> Objective
Each line from the one containing "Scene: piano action" through the end of the listing below must be copied exactly; pictures are excluded.

> Given information
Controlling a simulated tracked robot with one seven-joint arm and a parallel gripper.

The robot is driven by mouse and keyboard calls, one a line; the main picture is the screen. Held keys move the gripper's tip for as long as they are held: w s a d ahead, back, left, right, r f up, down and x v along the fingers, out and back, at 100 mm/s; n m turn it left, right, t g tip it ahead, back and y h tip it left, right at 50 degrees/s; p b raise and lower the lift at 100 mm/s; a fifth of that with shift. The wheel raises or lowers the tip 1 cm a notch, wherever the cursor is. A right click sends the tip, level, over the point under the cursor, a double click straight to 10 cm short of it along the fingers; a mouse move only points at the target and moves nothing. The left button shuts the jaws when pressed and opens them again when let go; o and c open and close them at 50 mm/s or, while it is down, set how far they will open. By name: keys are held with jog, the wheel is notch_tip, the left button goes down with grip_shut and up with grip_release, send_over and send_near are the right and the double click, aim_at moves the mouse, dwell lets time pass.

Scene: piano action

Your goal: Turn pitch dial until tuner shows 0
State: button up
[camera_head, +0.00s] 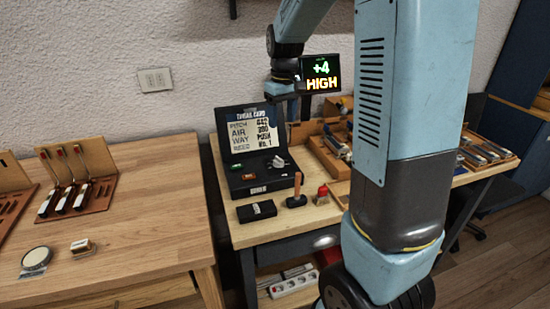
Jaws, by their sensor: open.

> Task output
Scene: piano action

Your goal: Turn pitch dial until tuner shows 0
State: button up
[camera_head, +0.00s] 
Jaws, by their sensor: open.

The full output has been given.